Voando em céu de brigadeiro desde o início do ano eleitoral, enquanto o governo Bolsonaro afundava numa maré de más notícias na economia, Lula podia se dar ao luxo de jogar parado, apenas comparando como o povo vivia no seu tempo e como está vivendo agora.

A coordenação da campanha do ex-presidente acionou o piloto automático e foi colhendo melhores resultados a cada pesquisa.

Mas, desde o início da campanha oficial, os ventos viraram na economia a favor do governo, e Lula passou a sofrer ataques cada vez mais ferozes, não só de Bolsonaro, mas também dos candidatos da terceira via. No debate de domingo passado, ficou claro que ele virou o alvo preferencial dos concorrentes.

Nas últimas pesquisas, Lula passou a oscilar negativamente, tanto no primeiro como num eventual segundo turno, agora cada vez mais possível, mesmo com Bolsonaro sem sair do lugar.

Como explicar esta aparente contradição, se o capitão não tirou votos dele, mas a diferença entre os dois vem diminuindo?

Creio que é preciso olhar para a parte de baixo da tabela do último Datafolha divulgado na quinta-feira.

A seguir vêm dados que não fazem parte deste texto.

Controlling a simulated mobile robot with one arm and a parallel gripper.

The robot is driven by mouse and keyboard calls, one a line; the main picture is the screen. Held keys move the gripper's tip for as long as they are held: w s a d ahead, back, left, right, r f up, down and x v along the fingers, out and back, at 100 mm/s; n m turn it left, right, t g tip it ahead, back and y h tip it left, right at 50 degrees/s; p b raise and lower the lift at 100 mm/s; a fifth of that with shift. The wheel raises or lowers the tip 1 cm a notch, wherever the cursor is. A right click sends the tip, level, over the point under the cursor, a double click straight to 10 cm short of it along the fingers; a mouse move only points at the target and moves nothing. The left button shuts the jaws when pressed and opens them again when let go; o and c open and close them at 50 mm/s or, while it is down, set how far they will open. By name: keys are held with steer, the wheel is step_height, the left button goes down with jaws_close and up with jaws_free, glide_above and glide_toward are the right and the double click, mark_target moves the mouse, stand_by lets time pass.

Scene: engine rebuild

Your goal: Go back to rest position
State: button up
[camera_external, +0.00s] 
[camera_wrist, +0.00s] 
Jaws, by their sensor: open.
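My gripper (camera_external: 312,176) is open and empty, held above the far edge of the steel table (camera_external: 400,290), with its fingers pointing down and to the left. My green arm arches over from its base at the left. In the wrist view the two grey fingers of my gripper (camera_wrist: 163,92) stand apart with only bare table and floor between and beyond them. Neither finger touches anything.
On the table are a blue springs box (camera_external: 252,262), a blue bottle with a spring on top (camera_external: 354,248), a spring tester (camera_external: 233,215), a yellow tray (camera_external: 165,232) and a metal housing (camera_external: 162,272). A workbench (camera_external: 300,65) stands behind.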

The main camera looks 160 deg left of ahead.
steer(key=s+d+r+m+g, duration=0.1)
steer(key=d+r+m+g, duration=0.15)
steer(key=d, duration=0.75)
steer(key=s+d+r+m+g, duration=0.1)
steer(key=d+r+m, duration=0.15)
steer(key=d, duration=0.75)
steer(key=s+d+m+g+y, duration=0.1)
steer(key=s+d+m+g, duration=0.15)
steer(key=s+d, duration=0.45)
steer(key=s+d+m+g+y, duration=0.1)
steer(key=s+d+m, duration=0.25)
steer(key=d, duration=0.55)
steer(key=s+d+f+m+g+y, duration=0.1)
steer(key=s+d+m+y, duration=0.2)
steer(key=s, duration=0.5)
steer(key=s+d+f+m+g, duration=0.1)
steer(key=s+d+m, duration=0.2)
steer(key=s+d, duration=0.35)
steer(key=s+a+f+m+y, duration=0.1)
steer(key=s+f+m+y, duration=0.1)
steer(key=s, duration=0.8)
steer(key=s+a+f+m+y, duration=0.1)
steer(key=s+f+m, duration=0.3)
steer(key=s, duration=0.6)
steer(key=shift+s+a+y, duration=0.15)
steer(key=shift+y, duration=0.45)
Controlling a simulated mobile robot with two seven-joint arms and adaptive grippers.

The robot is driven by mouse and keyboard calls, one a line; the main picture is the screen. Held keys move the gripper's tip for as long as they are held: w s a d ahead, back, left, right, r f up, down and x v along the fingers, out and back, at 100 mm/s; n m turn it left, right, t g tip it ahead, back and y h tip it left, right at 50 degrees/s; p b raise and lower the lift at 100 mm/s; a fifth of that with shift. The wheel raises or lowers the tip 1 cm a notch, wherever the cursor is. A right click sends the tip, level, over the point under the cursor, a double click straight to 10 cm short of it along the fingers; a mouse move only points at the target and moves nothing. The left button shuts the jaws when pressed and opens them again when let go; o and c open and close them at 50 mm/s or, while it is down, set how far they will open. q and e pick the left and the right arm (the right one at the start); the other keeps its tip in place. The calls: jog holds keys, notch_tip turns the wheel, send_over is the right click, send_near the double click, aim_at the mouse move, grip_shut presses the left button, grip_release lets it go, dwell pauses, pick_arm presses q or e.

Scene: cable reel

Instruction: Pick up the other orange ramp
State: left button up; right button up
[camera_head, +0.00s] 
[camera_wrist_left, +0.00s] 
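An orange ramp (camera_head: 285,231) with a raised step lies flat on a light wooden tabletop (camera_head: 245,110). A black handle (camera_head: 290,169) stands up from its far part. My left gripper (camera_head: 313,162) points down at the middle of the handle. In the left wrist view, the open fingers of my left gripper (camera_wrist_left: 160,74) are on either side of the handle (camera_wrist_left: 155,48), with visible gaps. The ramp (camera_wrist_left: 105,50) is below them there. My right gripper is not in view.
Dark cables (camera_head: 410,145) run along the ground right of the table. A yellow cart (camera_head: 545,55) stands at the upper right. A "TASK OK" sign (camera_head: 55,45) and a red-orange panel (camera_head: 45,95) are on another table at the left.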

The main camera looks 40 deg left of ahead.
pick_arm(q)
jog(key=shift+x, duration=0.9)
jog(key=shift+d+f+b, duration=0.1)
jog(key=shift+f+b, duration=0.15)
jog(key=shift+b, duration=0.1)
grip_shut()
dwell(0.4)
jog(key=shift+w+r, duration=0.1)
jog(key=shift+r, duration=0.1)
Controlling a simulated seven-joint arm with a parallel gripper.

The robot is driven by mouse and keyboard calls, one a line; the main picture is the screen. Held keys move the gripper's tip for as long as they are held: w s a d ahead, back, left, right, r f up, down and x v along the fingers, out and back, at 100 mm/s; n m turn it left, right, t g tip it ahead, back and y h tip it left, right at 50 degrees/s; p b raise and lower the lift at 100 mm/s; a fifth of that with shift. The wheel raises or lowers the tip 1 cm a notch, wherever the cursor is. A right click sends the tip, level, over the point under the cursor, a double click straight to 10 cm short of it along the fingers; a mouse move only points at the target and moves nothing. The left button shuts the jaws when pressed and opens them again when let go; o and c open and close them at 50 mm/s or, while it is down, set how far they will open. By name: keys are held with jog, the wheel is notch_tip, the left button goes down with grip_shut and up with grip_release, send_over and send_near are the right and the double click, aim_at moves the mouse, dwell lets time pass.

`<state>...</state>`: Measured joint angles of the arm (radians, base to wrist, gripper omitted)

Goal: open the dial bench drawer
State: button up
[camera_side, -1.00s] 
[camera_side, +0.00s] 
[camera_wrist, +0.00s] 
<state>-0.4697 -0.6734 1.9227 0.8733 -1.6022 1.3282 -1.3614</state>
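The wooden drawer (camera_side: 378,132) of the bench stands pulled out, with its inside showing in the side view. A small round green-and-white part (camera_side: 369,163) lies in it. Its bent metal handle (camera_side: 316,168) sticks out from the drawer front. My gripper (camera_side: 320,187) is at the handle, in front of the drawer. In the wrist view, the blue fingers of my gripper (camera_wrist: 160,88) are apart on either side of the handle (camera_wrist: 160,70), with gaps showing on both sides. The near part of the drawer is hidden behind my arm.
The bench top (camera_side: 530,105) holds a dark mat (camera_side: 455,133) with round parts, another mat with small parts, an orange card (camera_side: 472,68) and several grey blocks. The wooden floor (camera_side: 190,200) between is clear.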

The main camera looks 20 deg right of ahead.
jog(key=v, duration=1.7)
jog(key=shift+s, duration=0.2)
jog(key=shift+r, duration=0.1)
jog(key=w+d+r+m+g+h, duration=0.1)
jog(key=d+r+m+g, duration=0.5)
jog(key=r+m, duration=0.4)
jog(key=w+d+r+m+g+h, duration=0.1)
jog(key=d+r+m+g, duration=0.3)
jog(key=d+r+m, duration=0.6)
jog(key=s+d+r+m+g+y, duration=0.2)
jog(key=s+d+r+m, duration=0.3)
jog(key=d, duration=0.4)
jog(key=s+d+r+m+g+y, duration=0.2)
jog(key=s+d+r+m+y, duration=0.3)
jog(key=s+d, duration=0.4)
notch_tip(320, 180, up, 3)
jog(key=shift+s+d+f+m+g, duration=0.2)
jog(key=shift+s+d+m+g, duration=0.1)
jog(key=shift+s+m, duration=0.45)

Ali se vai ver que há um estoque de 23% de eleitores que não votam nem em Lula nem em Bolsonaro: 9% são de Ciro, 5% de Tebet, 4% de brancos/nulos/nenhum, 3% de outros e 2% de não sabem em quem votar.

Com as oscilações positivas de Ciro e Tebet, foi desse contingente que saíram os votos perdidos por Lula desde maio, quando tinha atingido 48%, podendo decidir a eleição já no primeiro turno.

Não adianta só chamar Bolsonaro de genocida, fascista, canalha e daí para baixo, porque isso não vai tirar votos consolidados do atual presidente, garantidos pela fatia do eleitorado que pensa e se comporta como ele.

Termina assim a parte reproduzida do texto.